Hurling semi-finals trump football in television viewing figures
The All-Ireland hurling semi-finals attracted more viewers this year than the All-Ireland football semi-finals.
According to insights from Sport For Business, Limerick's win over Cork attracted an average audience of 543,000 viewers while Galway's semi-final draw with Clare drew 454,000 viewers for the first game and a further 417,000 viewers for the replay in Semple Stadium.
The football semi-finals were the most watched gaelic football matches of this summer with an average of 449,000 tuning into Dublin's hammering of Galway while 447,000 watched Tyrone's narrow win over Monaghan at Croke Park.
Hurling's return marks a dramatic turnaround for the small ball game given the fact that the All-Ireland hurling final between Galway and Waterford last year was the only match to feature in the top 20 most-watched programmes on Irish television in 2017.
Of the top 20 most-watched programmes of last year, 11 belonged to sport with seven of the top 10 spots also belonging to sport.
The top 10 included:
1. The Late Late Toy Show (1,345,700)
2. The Sunday Game Live (Dublin v Mayo, Senior Football Final) (1,141,200)
3. World Cup playoff second leg Republic of Ireland V Denmark (1,038,600)
4. The Sunday Game Live (Galway v Waterford, Senior Hurling Final) (916,500)
5. World Cup qualifier (Wales v Republic of Ireland) (866,100)
6. RTÉ News: Nine O’Clock (Ophelia) (845,700)
7. Six Nations: Ireland v France (826,400)
8. Six Nations: Wales v Ireland (818,300)
9. Six Nations: Ireland v England (753,200)
10. Mrs Brown’s Boys CSI:Mammy (753,200)
The All-Ireland semi-final between Kerry and Mayo ranked in 12th spot on the list with an average audience of 729,600 viewers while Dublin's mauling of Tyrone attracted 663,400 viewers.
The dramatic drop in viewing figures this year represents a 35% decrease for the football which follows on from a 22% drop in semi-final attendance from last year to this year.
Colm Parkinson and Cian Ward highlighted a few reasons as to why attendances, and viewing figures, may have been below par this year on Monday's episode of the GAA Hour.
"Probably a number of different factors to it, the dominance of Dublin being the most obvious one to me. You (Wooly) were talking last week in the build-up about Dublin versus the handicap, and that's every game. This is an All-Ireland semi final against a Galway team who we've watched all year and know are a very good team.

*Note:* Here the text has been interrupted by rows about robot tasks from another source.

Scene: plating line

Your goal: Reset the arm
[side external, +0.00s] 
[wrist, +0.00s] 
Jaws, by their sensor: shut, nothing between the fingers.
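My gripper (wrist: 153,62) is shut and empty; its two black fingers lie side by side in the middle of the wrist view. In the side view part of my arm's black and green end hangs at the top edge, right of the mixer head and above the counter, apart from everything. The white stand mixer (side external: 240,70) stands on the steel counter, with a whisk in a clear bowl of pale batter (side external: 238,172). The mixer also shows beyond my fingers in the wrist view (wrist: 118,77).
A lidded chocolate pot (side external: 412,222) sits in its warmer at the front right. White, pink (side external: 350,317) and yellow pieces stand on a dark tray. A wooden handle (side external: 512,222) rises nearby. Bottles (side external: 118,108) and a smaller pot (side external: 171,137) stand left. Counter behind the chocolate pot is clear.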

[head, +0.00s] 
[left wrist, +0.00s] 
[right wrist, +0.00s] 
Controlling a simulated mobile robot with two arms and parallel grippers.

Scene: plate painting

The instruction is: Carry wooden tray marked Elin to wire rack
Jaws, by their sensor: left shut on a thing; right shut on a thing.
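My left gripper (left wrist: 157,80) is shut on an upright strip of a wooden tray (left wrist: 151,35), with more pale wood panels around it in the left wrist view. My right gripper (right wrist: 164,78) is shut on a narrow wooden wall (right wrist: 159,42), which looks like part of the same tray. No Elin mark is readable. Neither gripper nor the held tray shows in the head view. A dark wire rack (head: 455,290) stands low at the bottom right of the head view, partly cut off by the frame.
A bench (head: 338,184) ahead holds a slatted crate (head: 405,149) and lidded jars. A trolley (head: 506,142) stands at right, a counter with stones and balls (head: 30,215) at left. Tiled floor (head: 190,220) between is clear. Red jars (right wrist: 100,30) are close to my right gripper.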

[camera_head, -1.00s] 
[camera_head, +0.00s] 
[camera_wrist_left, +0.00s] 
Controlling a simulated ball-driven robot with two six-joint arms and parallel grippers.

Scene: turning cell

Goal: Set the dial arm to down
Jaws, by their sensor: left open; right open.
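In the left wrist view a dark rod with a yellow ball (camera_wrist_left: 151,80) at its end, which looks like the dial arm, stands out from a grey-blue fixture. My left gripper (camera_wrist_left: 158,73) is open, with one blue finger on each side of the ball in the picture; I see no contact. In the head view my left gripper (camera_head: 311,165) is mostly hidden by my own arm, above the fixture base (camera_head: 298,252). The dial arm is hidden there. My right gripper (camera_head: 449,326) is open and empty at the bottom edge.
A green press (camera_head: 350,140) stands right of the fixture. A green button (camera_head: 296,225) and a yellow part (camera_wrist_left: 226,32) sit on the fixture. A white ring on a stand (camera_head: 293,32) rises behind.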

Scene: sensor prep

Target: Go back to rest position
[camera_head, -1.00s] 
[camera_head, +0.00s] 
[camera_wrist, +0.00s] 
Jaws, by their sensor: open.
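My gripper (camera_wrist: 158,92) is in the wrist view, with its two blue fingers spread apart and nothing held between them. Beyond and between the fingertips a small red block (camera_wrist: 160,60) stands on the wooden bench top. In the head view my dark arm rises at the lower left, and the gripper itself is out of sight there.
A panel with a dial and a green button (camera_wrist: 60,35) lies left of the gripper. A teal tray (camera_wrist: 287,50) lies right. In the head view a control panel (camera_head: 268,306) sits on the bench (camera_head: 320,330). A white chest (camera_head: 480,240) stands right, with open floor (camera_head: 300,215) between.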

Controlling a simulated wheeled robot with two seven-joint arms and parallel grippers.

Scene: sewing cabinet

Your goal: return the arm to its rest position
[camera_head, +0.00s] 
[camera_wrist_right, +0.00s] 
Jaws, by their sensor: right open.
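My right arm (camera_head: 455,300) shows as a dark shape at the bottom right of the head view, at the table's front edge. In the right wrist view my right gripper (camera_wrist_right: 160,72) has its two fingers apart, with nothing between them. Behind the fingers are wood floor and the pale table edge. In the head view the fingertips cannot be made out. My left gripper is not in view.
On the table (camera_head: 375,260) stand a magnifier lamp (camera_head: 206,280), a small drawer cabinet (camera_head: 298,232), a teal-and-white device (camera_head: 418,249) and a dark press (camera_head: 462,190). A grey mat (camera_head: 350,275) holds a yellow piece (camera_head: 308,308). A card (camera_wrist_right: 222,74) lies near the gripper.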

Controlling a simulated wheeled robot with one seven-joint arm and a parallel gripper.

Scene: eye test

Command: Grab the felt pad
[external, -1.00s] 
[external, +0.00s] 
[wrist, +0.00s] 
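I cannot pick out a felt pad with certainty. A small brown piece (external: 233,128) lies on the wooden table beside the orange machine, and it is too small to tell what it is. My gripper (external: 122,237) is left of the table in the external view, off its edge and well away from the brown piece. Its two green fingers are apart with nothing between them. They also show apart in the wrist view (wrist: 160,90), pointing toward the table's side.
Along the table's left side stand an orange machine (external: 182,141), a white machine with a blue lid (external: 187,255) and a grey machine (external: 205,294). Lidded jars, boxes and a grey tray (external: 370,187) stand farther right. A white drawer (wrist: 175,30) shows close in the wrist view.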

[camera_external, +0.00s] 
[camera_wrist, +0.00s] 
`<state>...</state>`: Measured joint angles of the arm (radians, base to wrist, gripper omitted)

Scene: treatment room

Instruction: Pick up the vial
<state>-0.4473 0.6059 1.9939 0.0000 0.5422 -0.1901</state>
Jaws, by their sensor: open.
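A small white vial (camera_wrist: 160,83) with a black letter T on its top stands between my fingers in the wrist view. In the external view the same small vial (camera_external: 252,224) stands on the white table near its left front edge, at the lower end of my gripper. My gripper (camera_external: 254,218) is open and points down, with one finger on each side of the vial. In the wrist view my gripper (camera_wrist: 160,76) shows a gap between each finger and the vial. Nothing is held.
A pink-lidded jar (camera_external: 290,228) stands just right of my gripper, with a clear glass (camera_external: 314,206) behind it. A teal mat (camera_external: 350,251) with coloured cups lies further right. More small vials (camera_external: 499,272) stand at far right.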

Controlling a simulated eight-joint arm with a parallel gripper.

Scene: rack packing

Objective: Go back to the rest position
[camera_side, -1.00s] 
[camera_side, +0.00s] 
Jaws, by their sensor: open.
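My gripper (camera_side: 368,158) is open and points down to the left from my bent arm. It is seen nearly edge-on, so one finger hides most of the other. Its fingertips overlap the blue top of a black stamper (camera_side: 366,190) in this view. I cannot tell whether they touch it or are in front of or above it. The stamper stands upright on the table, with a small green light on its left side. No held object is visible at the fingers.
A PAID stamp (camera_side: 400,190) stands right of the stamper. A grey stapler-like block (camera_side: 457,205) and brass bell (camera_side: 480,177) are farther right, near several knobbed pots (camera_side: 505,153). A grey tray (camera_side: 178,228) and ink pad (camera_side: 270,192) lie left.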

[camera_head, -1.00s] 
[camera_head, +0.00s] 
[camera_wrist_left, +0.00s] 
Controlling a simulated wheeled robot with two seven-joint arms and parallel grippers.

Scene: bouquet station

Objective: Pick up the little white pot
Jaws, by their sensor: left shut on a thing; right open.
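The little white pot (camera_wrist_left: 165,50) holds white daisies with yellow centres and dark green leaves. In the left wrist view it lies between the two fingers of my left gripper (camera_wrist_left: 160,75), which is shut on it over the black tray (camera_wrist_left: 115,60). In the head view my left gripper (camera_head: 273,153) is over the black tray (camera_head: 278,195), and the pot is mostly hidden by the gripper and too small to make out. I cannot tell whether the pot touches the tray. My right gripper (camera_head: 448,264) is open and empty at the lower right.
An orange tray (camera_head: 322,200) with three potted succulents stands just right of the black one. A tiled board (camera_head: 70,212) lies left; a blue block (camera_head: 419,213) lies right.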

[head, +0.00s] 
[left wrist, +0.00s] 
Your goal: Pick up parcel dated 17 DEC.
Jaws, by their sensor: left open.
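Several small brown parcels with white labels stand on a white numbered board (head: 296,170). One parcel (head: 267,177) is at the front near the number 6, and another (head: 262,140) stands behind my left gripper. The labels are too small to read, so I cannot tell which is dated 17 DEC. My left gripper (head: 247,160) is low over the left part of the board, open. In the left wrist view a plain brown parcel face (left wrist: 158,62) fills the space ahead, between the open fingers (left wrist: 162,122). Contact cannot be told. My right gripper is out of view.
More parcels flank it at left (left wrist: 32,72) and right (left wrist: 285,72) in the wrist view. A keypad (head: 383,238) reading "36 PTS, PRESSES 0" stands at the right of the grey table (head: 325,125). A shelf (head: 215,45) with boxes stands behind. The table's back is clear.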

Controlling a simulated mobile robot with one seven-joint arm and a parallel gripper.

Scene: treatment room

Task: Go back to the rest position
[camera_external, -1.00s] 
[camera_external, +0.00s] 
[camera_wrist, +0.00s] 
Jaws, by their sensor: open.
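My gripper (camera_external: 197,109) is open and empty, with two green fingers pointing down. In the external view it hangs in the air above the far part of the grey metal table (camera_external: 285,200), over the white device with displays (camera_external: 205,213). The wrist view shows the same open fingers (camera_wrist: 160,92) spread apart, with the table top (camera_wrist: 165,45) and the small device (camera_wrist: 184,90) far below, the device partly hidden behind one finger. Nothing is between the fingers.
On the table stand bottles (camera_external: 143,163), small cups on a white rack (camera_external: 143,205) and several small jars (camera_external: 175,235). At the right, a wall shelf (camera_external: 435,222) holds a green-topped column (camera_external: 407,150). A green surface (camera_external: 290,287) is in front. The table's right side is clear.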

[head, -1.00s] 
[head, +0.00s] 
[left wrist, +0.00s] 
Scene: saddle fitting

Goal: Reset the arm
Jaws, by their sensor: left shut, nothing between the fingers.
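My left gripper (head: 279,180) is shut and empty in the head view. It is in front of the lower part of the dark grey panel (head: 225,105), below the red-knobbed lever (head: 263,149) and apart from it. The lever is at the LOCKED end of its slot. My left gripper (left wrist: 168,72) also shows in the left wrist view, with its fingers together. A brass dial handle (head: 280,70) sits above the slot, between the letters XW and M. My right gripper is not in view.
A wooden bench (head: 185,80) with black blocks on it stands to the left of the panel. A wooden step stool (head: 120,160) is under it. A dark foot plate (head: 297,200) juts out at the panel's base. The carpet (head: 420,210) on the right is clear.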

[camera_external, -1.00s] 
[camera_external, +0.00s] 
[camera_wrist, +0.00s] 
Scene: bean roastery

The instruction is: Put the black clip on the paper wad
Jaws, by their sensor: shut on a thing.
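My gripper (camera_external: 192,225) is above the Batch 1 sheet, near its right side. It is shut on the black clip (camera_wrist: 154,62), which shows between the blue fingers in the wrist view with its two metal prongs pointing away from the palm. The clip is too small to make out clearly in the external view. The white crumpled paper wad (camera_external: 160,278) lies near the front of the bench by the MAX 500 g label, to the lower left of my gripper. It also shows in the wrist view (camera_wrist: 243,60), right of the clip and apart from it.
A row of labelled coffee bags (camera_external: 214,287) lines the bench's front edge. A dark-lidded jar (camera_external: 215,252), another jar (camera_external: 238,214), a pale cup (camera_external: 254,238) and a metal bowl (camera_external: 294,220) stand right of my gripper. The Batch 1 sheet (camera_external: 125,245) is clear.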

Ward continued, "Neutrals don't really care about that too much (seeing the Dubs in the flesh). At this stage most think 'whats the point in that?' They'd rather go and watch a competitive match, something where the game is in the balance right until the end."
"Secondly, we are left at times with matches that can be quite dour on occasion because scores are very hard to come by when teams are very competitive. The top teams are playing a possession based game were they rarely take it to contact because they will lose the ball."
"It doesn't make for an exciting spectacle." Ward said.
Parkinson interjected to back up Ward's point about the game not being an exciting spectacle, something which is turning fans away from the turnstiles.
"Even Dublin are not an exciting team anymore. They're methodical. I was reading Malachy Clerkin's match report and he had in the first half, excluding frees, only Ciaran Kilkenny scored from outside the 'D'.
Against Galway, a team that pack out the 'D'. So Dublin aren't even entertaining this. The tap over points don't really get the crowd off their feet. The flair has gone out of Dublin, the flair has absolutely gone out of Dublin, and the reality is, they are no longer an exciting team to watch." Said Wooly.
Cian Ward claimed that the excitement and flair has actually been coached out of Dublin and that they are now too machine like to really grab one's attention.
"The flair has been coached out of them. They are machine like in what they do, it's process, process, process. If you were to compare the shot selection from Monaghan & Tyrone match versus Dublin. Monaghan and Tyrone were taking shots from around the 45, just outside the screen. Dublin very very rarely take those shots on.
"The point is it's not very exciting to watch, it might be very efficient and effective, but machinery is boring to me." said Ward.